■ **Work to complete**
Reproduce exactly the lines starting at the line that contains "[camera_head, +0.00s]" and ending at the line that contains "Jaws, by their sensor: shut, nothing". Omit pictures.

-- start of Data to process --

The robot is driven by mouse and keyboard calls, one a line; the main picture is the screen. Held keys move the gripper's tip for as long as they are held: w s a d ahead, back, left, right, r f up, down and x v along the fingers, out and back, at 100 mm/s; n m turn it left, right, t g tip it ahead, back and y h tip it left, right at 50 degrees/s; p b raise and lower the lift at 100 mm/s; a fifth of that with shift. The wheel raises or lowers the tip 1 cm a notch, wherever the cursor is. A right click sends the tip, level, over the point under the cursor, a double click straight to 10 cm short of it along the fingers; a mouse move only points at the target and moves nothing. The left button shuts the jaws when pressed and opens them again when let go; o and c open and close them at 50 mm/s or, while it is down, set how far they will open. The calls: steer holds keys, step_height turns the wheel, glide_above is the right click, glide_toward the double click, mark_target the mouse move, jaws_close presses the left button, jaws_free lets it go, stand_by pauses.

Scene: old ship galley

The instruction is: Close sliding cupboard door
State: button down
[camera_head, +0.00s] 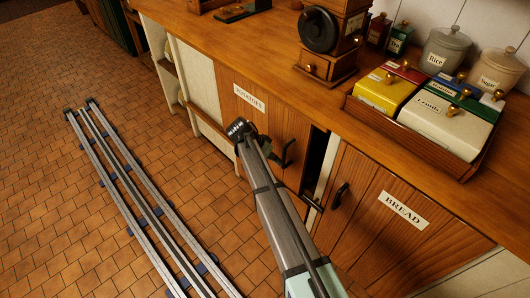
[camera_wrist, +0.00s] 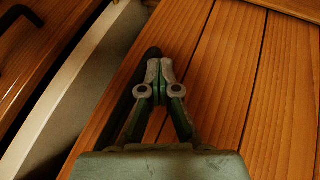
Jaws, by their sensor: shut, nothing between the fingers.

-- end of Data to process --
-- start of Data to process --

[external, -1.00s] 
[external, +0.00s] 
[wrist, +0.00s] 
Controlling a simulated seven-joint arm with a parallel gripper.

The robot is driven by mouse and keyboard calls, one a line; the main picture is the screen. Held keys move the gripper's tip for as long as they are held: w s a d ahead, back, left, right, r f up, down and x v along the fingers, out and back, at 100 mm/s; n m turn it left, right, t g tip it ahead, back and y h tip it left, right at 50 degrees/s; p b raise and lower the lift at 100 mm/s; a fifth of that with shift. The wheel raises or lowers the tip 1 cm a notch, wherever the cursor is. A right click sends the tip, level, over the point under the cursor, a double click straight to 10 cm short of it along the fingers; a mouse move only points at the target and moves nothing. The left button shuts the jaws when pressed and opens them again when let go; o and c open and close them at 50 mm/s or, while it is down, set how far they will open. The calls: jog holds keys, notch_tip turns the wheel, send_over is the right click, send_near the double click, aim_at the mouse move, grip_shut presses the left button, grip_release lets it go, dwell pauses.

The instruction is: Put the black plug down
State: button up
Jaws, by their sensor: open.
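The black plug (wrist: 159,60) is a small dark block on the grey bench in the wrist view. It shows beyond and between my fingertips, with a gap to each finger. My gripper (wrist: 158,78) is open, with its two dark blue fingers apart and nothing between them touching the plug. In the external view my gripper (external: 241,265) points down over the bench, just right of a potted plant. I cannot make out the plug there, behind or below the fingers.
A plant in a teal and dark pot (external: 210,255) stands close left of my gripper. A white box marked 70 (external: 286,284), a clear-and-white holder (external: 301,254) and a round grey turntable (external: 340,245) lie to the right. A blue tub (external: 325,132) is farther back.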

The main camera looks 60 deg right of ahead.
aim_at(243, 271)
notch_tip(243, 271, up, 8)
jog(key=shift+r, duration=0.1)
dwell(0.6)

-- end of Data to process --

■ **Solution to the exercise**
[camera_head, +0.00s] 
[camera_wrist, +0.00s] 
Jaws, by their sensor: shut, nothing between the fingers.

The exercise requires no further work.